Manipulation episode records

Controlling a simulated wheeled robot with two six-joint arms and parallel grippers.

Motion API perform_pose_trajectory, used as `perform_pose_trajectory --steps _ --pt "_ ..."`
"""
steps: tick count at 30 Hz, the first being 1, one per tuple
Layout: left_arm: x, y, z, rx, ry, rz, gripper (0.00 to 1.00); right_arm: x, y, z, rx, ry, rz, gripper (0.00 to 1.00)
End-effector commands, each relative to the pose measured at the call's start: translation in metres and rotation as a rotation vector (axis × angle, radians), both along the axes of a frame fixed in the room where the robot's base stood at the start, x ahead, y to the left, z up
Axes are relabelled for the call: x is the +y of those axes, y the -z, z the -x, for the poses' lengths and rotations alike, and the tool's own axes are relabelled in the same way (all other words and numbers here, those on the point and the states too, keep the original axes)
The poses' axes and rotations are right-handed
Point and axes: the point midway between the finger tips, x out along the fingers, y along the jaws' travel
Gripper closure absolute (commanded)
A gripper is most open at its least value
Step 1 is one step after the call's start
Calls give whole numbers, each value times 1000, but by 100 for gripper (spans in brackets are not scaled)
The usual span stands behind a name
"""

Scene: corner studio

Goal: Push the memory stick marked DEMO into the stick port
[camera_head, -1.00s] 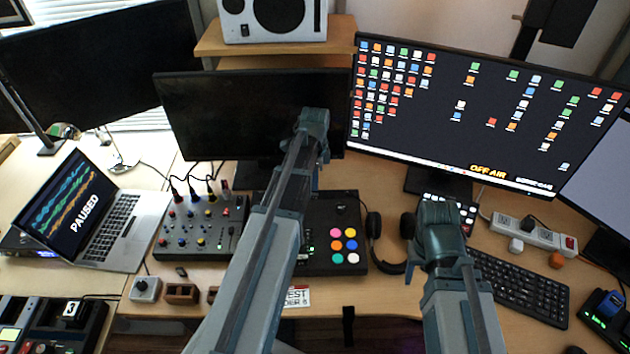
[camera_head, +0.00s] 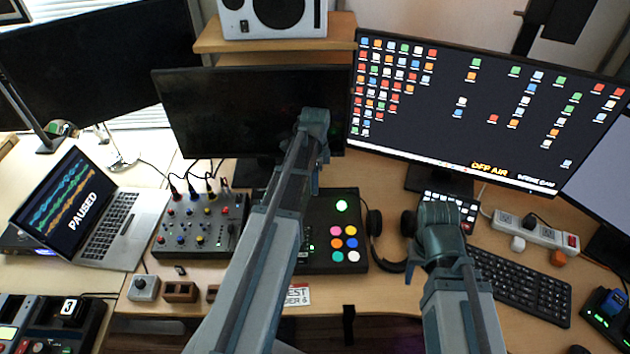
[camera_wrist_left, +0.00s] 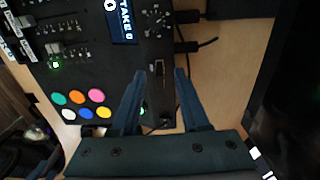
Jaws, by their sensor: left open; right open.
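The black console (camera_head: 322,204) with round coloured pads stands in the middle of the desk, partly behind my left arm. In the left wrist view, my left gripper (camera_wrist_left: 158,78) is open over the console (camera_wrist_left: 100,72). A small dark slot-like piece with a pale rim (camera_wrist_left: 158,68) lies between its fingertips on the console top. I cannot tell whether this is the stick port alone or a stick seated in it. No DEMO marking is readable. In the head view my left arm hides its gripper.
A mixer (camera_head: 201,225) with cables is left of the console, and headphones (camera_head: 386,240) are right of it. A keyboard (camera_head: 521,287) and power strip (camera_head: 538,232) are at right. Cables (camera_wrist_left: 198,45) run beside my left gripper.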

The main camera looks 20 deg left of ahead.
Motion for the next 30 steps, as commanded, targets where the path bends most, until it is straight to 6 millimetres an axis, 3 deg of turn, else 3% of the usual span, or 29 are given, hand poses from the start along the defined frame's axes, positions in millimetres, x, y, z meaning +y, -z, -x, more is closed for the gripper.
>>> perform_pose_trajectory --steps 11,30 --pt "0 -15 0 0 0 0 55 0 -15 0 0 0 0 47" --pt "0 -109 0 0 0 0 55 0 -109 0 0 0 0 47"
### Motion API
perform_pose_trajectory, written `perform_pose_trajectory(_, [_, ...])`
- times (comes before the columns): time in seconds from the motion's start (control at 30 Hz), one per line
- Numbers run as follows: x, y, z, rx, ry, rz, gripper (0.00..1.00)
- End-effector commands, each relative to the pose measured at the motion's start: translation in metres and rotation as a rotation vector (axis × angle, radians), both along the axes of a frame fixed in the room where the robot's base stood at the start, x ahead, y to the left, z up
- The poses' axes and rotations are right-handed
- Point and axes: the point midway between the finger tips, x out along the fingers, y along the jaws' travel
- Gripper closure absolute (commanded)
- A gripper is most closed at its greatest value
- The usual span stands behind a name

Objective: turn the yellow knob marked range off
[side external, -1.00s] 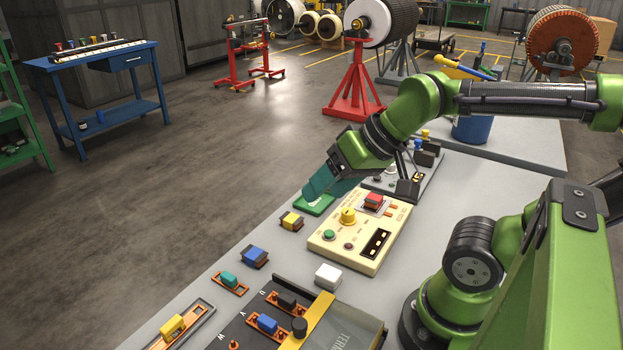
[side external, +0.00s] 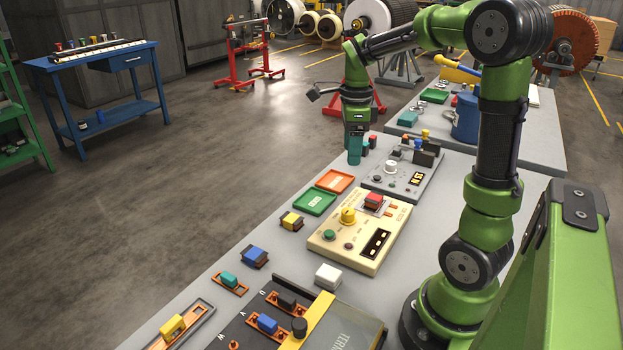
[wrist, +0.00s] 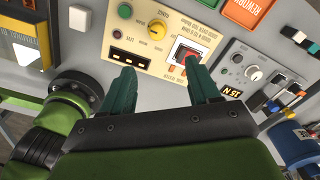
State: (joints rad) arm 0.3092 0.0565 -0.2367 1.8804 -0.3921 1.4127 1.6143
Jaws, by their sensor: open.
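A green button, a small dark round control and a red rocker switch (side external: 374,200) share the panel. My gripper (side external: 354,159) points down, well beyond the knob towards the far end of the bench. In the wrist view my gripper (wrist: 162,80) has its teal fingers wide apart, with nothing between them.
A grey panel (side external: 385,181) with a display and small knobs stands beyond the cream one. Green (side external: 315,203) and orange (side external: 335,181) trays lie to the left. A white block (side external: 328,277) and a terminal box (side external: 345,325) are nearer. Small coloured parts line the left edge.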

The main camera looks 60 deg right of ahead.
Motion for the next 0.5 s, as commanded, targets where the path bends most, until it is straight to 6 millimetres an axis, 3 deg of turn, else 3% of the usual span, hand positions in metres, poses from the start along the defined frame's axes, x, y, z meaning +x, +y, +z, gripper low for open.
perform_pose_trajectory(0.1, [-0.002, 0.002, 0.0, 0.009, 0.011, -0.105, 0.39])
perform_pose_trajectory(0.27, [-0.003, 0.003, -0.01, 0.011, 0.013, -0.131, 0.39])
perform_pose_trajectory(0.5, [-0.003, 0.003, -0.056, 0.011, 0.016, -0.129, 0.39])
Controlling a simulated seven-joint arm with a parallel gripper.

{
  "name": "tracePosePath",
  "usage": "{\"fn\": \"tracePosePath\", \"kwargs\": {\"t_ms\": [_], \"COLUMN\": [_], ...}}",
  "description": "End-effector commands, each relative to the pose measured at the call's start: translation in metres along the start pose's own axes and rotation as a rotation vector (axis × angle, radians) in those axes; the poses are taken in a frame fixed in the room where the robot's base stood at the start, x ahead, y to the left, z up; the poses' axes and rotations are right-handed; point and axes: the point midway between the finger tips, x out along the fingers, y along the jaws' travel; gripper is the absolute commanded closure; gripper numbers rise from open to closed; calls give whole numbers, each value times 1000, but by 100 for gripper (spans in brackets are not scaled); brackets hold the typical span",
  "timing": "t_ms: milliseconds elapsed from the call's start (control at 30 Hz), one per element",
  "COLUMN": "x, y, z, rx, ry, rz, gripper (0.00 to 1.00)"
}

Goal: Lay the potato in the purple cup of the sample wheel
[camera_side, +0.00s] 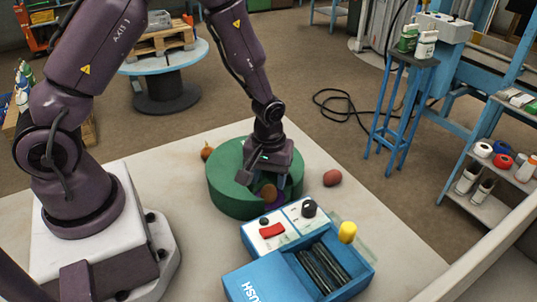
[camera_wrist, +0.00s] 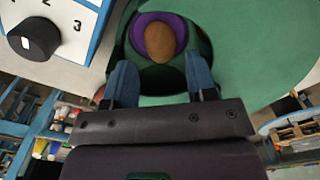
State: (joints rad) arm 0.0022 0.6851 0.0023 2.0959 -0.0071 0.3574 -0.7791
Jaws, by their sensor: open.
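The sample wheel (camera_side: 226,193) is a thick green disc on the pale table; its green top (camera_wrist: 245,65) also fills much of the wrist view. A brown oval potato (camera_wrist: 160,42) shows within the outline of the purple cup (camera_wrist: 139,30) at the wheel's edge. In the side view the potato (camera_side: 269,192) sits just below my gripper, with a sliver of the purple cup (camera_side: 277,201) beside it. My gripper (camera_wrist: 158,72) is open, its two blue fingers apart on the near side of the potato. How deep the potato sits is hidden.
A reddish round item (camera_side: 332,177) lies right of the wheel. An onion-like item (camera_side: 207,151) shows at its far left.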

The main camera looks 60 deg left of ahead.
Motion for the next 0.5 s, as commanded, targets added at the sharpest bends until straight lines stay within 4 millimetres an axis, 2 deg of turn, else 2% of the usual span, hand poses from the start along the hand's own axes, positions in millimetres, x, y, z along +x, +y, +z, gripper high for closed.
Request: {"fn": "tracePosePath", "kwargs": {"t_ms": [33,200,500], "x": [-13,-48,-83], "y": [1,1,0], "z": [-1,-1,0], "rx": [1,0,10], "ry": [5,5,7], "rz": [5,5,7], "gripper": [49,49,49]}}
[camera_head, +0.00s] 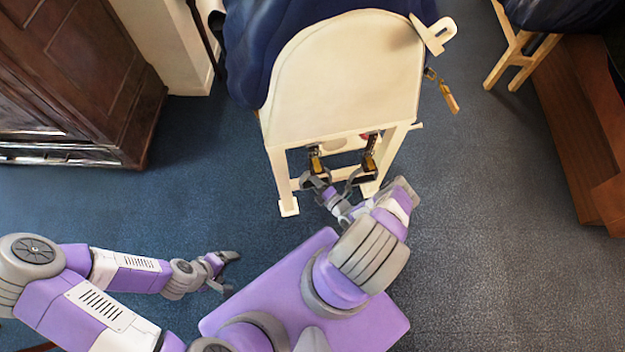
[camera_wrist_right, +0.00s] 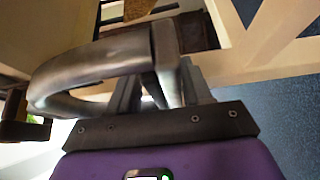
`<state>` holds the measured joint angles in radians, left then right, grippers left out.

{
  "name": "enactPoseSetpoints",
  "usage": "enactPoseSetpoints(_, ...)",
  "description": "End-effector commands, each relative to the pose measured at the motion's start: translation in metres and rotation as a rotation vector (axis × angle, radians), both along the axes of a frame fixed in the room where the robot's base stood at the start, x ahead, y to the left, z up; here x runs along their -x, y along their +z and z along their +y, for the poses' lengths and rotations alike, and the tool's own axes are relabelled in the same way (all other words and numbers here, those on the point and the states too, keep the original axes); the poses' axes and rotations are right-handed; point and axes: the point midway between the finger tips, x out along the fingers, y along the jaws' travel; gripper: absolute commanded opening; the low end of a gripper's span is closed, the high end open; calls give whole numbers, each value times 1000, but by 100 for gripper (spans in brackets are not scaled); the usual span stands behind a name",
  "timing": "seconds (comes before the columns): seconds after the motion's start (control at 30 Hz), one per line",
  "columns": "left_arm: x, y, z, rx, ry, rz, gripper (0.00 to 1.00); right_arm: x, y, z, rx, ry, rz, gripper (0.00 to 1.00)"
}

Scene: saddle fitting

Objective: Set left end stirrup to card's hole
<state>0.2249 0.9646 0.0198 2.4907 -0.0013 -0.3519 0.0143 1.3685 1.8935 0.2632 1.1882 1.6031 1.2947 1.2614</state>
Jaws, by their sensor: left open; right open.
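A cream stand (camera_head: 345,75) carries two hanging straps at its near end, each with a dark metal stirrup: the left stirrup (camera_head: 314,182) and the right stirrup (camera_head: 366,178). A cream card with a slot-like hole (camera_head: 436,36) sticks out at the stand's upper right corner. My right gripper (camera_head: 333,192) is beside the stirrups, under the stand's near edge. In the right wrist view a stirrup's curved metal bar (camera_wrist_right: 85,75) crosses close over the open right gripper (camera_wrist_right: 160,88); contact is unclear. My left gripper (camera_head: 230,272) is open and empty, low over the floor.
Another strap with a brown end (camera_head: 447,94) hangs at the stand's right side. Dark blue cloth (camera_head: 245,50) drapes the stand's far end. A dark wooden cabinet (camera_head: 85,70) is at left, brown wooden furniture (camera_head: 570,130) at right. Blue floor around the stand is clear.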

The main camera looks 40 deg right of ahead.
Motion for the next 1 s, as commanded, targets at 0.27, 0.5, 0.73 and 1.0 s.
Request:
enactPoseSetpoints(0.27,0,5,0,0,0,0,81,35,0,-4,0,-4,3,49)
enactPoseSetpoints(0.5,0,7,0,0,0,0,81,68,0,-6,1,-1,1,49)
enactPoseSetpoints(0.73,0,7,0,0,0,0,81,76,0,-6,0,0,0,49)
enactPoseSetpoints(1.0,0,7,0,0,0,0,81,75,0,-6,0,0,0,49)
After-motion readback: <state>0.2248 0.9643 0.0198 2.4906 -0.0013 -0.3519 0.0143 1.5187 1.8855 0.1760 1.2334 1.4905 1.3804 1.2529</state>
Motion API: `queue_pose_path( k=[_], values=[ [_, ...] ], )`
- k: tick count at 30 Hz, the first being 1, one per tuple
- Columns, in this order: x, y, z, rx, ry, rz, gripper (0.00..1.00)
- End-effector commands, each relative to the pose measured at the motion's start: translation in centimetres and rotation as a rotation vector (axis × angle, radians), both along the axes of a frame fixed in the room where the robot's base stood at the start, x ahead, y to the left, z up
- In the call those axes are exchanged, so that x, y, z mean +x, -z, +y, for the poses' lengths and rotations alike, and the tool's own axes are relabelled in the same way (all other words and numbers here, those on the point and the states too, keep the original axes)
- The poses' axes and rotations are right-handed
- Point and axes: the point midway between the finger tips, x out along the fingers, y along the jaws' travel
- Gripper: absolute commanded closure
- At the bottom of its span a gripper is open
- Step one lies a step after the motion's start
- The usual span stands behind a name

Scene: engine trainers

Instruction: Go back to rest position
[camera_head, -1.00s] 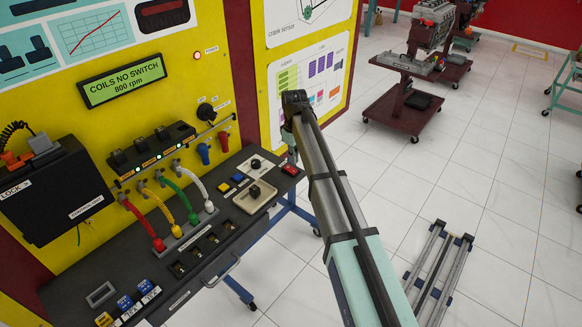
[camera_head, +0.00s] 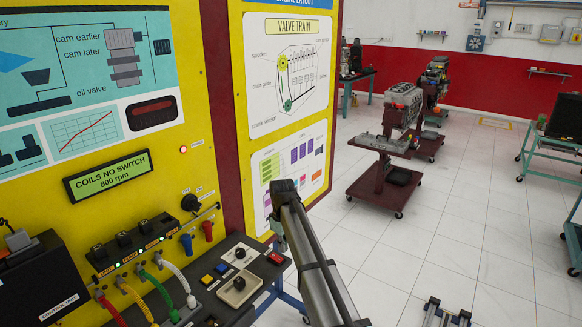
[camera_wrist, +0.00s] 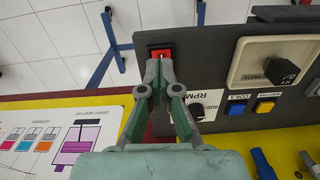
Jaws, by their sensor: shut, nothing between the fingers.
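My gripper (camera_wrist: 160,68) is shut and empty, with its fingertips together in the wrist view. The tips overlap the lower edge of the red rocker switch (camera_wrist: 161,52) at the corner of the dark console; I cannot tell whether they touch it. The fingers are mostly hidden behind the arm there.
The dark console (camera_head: 245,299) carries knobs, yellow and blue buttons and coloured cables. The display (camera_head: 108,175) reads "COILS NO SWITCH 800 rpm". An engine on a red trolley (camera_head: 376,190) stands behind right. The tiled floor right of my arm is largely clear.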

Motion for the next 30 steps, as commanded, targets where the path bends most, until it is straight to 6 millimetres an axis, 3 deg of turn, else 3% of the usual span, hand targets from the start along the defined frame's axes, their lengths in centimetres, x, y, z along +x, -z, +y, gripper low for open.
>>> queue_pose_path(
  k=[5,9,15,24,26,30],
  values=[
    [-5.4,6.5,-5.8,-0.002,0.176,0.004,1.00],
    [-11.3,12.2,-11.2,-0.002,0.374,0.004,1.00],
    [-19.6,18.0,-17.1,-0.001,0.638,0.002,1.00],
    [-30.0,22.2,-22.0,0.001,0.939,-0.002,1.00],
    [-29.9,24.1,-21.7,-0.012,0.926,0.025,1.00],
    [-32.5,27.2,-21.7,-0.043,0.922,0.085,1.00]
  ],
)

Set task
Print everything from the line with "Axes are relabelled for" down to the line with "[camera_wrist_left, +0.00s]" in the entries above, both lines included and nothing more, without the pictures.

The result
Axes are relabelled for the call: x is the +y of those axes, y the -z, z the -x, for the poses' lengths and rotations alike, and the tool's own axes are relabelled in the same way (all other words and numbers here, those on the point and the states too, keep the original axes)
The poses' axes and rotations are right-handed
Point and axes: the point midway between the finger tips, x out along the fingers, y along the jaws' travel
Gripper closure absolute (commanded)
A gripper is most open at its least value
Step 1 is one step after the call's start
Calls give whole numbers, each value times 1000, but by 100 for gripper (spans in brackets are not scaled)
The usual span stands behind a name
"""

Scene: corner studio

Goal: Push the memory stick marked DEMO into the stick port
[camera_head, -1.00s] 
[camera_head, +0.00s] 
[camera_wrist_left, +0.00s] 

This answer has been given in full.